• [CHALLENGE] Reproduce the full listing that appears beneath this instruction exactly.

• [GIVEN DATA]
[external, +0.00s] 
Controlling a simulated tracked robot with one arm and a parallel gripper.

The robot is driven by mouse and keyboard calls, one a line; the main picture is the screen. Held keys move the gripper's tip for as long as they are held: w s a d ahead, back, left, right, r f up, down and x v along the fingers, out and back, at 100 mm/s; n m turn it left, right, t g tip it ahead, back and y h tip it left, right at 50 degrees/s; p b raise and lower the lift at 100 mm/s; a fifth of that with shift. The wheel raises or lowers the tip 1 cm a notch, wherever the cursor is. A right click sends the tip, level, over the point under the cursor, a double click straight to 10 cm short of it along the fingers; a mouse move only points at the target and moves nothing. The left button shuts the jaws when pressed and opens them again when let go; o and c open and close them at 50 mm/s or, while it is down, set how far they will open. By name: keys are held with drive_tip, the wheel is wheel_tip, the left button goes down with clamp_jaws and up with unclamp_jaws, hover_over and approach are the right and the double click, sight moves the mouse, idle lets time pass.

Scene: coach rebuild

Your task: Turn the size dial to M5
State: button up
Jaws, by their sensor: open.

• [SOLUTION TO THE EXERCISE]
[external, +0.00s] 
Controlling a simulated tracked robot with one arm and a parallel gripper.

The robot is driven by mouse and keyboard calls, one a line; the main picture is the screen. Held keys move the gripper's tip for as long as they are held: w s a d ahead, back, left, right, r f up, down and x v along the fingers, out and back, at 100 mm/s; n m turn it left, right, t g tip it ahead, back and y h tip it left, right at 50 degrees/s; p b raise and lower the lift at 100 mm/s; a fifth of that with shift. The wheel raises or lowers the tip 1 cm a notch, wherever the cursor is. A right click sends the tip, level, over the point under the cursor, a double click straight to 10 cm short of it along the fingers; a mouse move only points at the target and moves nothing. The left button shuts the jaws when pressed and opens them again when let go; o and c open and close them at 50 mm/s or, while it is down, set how far they will open. By name: keys are held with drive_tip, the wheel is wheel_tip, the left button goes down with clamp_jaws and up with unclamp_jaws, hover_over and approach are the right and the double click, sight moves the mouse, idle lets time pass.

Scene: coach rebuild

Your task: Turn the size dial to M5
State: button up
Jaws, by their sensor: open.

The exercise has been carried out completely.